■ Requirement ■
Scan the listing below and copy every line holding "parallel".

■ Data for this exercise ■
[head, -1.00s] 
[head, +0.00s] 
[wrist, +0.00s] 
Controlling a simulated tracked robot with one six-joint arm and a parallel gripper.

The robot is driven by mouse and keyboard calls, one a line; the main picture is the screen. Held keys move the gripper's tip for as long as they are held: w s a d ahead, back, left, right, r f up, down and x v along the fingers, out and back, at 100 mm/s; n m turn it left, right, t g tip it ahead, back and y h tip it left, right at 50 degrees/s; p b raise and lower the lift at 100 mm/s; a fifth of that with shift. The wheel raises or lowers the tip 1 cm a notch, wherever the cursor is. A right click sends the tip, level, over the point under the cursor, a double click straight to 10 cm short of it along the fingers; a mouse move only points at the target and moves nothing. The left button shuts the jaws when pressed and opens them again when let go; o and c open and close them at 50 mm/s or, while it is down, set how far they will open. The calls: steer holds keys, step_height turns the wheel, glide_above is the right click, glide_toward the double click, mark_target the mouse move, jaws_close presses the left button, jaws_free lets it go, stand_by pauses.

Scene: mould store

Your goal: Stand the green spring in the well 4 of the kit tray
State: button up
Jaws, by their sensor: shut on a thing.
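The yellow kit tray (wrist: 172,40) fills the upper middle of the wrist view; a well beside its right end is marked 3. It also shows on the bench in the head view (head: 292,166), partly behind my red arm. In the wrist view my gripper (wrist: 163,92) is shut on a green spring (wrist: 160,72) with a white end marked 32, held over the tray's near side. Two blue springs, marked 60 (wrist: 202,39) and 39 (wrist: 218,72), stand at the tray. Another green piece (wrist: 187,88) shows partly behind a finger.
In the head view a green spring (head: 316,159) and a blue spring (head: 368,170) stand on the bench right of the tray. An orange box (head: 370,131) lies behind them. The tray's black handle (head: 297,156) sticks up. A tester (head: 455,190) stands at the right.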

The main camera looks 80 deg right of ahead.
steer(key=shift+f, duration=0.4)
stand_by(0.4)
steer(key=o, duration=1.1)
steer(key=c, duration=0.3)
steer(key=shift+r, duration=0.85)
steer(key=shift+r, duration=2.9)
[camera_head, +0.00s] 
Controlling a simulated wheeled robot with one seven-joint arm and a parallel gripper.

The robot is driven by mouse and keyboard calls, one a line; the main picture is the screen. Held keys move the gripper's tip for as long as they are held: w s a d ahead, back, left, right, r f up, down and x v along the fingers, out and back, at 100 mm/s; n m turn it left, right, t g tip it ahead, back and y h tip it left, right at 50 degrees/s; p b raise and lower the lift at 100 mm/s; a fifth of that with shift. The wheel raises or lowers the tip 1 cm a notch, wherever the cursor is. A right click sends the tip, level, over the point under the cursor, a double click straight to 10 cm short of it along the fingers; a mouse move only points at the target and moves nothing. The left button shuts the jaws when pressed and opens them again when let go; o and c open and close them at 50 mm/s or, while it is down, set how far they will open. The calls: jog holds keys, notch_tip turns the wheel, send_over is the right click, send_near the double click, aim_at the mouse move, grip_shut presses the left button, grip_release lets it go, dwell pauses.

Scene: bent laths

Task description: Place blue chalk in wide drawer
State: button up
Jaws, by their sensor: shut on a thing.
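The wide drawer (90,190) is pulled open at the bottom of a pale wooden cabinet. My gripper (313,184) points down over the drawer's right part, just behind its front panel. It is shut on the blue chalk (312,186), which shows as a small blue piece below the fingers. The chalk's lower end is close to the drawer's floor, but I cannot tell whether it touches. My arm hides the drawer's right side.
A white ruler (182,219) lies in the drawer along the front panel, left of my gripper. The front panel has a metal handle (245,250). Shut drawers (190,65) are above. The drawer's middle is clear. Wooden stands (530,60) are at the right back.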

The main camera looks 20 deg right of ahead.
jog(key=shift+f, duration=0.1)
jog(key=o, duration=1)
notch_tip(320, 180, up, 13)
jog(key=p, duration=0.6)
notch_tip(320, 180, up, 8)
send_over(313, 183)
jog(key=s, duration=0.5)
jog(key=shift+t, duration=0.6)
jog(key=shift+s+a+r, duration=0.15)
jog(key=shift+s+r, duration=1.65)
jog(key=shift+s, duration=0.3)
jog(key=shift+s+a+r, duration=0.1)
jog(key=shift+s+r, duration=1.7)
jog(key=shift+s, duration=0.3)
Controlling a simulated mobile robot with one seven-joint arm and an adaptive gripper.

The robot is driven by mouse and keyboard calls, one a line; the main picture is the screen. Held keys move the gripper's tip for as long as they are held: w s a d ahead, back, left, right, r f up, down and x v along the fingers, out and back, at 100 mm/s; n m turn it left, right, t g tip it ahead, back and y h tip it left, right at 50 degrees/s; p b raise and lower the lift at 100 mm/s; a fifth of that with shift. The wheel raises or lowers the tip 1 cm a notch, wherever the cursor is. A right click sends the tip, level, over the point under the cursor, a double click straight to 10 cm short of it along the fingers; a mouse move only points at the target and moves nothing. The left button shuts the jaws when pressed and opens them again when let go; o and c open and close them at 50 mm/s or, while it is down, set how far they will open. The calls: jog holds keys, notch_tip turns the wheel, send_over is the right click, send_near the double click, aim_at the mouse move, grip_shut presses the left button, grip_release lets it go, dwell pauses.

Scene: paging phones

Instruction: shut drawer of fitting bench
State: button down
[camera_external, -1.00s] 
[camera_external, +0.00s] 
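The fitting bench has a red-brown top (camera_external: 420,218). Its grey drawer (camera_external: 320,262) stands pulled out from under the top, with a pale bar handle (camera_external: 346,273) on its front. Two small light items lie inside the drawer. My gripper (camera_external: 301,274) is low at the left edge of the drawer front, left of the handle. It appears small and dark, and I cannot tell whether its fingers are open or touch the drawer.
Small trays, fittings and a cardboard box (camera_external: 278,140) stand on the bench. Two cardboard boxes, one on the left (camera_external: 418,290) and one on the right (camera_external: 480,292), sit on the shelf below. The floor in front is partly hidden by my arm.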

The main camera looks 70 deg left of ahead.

■ Solution below ■
Controlling a simulated tracked robot with one six-joint arm and a parallel gripper.
Controlling a simulated wheeled robot with one seven-joint arm and a parallel gripper.

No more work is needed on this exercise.